**What to work on:** Scan the listing below for the word "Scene" and state how many lines hold it. Write nothing but the number.

Excerpt from a dataset:
═══

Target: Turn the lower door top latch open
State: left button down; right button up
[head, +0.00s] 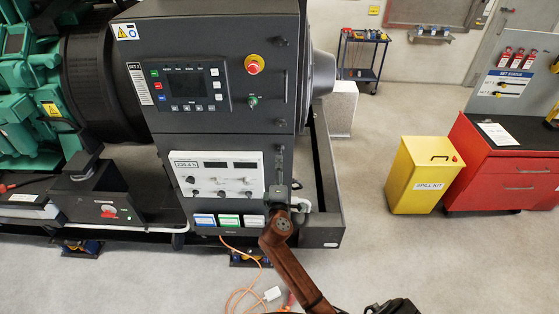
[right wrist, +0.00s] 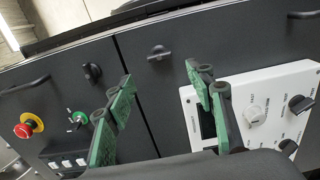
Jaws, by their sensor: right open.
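The lower door (head: 222,212) of the dark grey cabinet carries a white instrument panel. Its top latch (right wrist: 158,53) is a small dark knob just beyond the seam in the right wrist view. The latch's bar lies roughly at right angles to the seam. In the head view the latch (head: 279,149) is small, just under the seam. My right gripper (right wrist: 160,75) is open and empty, its green-padded fingers apart. The latch shows between and beyond the fingertips, with no visible contact. In the head view the right gripper (head: 284,192) is by the lower door's right edge. My left gripper is out of view.
The upper door has a similar latch (right wrist: 92,72), a red emergency stop (right wrist: 28,125) and a green key switch (right wrist: 77,120). The white panel (right wrist: 245,112) with knobs is close to one finger. A yellow spill-kit bin (head: 424,175) and red cabinet (head: 503,165) stand right, across open floor.

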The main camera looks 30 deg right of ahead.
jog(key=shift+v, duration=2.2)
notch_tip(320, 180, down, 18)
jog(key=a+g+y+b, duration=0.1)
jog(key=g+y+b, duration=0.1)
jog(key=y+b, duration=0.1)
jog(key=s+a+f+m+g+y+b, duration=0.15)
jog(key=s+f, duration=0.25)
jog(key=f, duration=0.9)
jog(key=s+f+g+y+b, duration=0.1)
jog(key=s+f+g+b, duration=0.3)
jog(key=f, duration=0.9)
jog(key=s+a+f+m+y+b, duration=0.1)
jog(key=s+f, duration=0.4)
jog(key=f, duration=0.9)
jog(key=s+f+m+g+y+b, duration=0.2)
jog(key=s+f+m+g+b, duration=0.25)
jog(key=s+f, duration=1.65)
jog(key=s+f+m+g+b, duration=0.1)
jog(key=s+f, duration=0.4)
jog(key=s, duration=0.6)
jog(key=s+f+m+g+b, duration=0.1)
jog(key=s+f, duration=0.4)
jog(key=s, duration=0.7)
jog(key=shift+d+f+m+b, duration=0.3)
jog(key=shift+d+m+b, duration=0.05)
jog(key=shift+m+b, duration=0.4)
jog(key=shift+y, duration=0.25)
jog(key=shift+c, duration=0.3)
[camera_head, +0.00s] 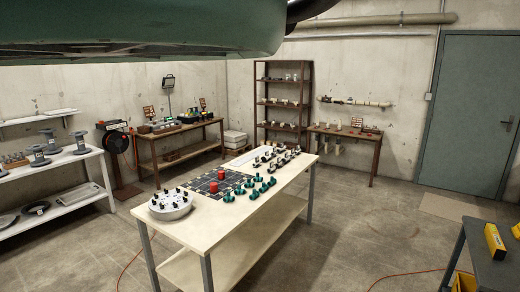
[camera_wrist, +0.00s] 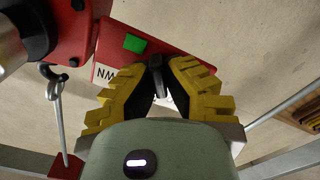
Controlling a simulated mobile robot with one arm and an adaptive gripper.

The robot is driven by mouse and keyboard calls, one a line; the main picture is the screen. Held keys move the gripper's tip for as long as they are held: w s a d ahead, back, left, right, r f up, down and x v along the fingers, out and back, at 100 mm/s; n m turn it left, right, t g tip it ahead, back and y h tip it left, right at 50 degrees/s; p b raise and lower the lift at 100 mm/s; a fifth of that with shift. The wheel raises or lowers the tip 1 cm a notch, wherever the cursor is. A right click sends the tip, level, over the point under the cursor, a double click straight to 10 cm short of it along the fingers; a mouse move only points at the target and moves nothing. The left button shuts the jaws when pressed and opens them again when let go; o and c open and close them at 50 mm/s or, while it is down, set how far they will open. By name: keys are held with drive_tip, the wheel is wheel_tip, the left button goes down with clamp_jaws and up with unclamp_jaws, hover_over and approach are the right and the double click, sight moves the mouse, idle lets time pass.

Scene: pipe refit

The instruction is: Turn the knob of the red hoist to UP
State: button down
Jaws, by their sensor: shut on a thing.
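In the wrist view the red hoist (camera_wrist: 50,30) fills the upper left, with a grey cylinder beside it and a metal hook (camera_wrist: 52,80) hanging below. Its red control box (camera_wrist: 170,40) carries a green square (camera_wrist: 135,43) and a white label (camera_wrist: 105,75) with upside-down letters, partly hidden. My gripper (camera_wrist: 158,68), with yellow ridged fingers, is at the box and shut on the dark knob (camera_wrist: 155,61). The fingers hide most of the knob, so I cannot tell which way it points. I do not see the hoist in the head view.
In the wrist view grey metal bars (camera_wrist: 280,160) cross below, and a wooden slatted thing (camera_wrist: 300,110) is at right. In the head view a long table (camera_head: 215,228) holds several fittings; a white shelf (camera_head: 60,182) stands left, a dark bench (camera_head: 485,265) right. Open floor lies between.

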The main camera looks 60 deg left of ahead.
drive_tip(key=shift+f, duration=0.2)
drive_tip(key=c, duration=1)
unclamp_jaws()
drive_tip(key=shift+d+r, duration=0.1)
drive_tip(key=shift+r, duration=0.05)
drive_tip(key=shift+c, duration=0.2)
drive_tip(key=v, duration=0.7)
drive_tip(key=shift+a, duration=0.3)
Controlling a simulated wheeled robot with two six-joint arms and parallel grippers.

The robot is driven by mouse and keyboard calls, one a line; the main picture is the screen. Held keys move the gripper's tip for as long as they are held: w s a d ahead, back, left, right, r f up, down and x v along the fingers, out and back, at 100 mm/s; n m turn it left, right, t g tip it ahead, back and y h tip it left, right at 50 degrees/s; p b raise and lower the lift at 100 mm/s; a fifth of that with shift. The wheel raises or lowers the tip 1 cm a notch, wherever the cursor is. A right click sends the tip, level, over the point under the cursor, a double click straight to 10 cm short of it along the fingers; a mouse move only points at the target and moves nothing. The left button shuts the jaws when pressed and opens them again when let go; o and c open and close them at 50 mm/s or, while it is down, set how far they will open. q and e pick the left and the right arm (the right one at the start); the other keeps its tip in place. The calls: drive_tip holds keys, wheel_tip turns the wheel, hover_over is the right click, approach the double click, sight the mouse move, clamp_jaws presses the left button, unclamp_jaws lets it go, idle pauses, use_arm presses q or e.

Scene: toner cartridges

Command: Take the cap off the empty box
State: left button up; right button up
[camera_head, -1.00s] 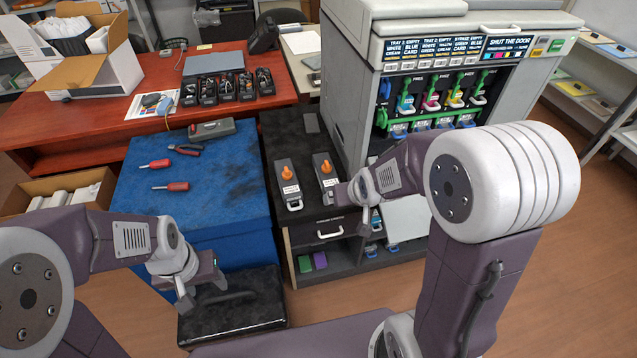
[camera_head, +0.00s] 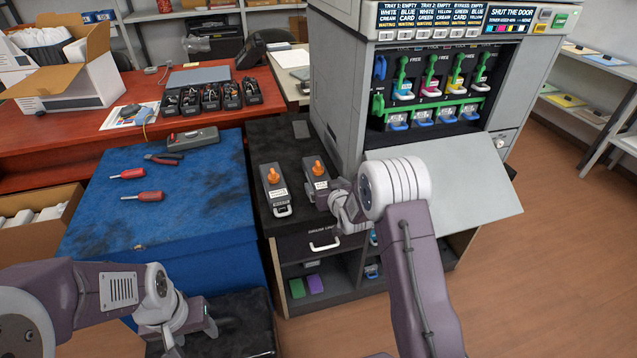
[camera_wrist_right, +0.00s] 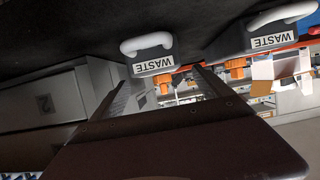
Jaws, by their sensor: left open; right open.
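Two grey waste boxes stand side by side on the dark cabinet top, each with an orange cap. The left box (camera_head: 276,194) has its cap (camera_head: 272,174) in plain view. The right box (camera_head: 310,188) has its cap (camera_head: 318,167) close to my right gripper (camera_head: 340,197). The box labels are too small to tell which is empty. In the right wrist view, upside down, my open right gripper (camera_wrist_right: 160,80) is empty and points toward the right box (camera_wrist_right: 152,62), with orange (camera_wrist_right: 165,84) between its fingers. My left gripper (camera_head: 175,348) is open at the bottom edge, partly cut off.
The printer (camera_head: 330,90) stands behind and right, its door panel (camera_head: 455,190) lowered beside my right arm. A blue-topped bench (camera_head: 200,200) with pliers (camera_head: 163,158) and two red screwdrivers (camera_head: 142,196) is left. The cabinet top's rear left is mostly clear.

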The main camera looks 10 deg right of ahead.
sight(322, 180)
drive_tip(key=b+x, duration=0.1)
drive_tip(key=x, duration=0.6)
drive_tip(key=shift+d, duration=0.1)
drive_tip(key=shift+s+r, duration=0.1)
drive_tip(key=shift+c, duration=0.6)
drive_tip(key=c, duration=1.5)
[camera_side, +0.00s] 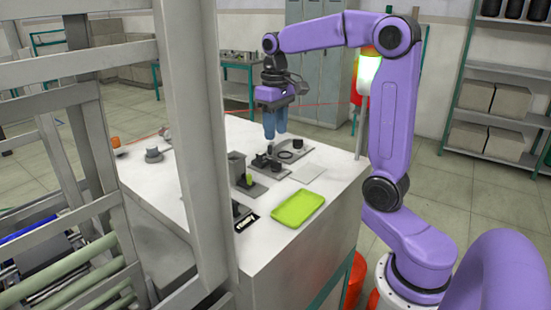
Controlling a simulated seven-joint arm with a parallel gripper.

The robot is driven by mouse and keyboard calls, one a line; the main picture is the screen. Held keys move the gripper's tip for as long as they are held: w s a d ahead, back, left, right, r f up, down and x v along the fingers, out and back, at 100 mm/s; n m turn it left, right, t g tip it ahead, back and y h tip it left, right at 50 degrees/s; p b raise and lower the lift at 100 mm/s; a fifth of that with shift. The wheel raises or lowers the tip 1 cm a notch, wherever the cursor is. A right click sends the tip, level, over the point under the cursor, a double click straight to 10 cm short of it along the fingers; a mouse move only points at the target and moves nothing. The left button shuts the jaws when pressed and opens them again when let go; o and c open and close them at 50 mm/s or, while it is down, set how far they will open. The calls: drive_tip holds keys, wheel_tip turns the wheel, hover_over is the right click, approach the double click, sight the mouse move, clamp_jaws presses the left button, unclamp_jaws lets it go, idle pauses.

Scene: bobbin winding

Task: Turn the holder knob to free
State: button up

═══

**Exercise result:** 3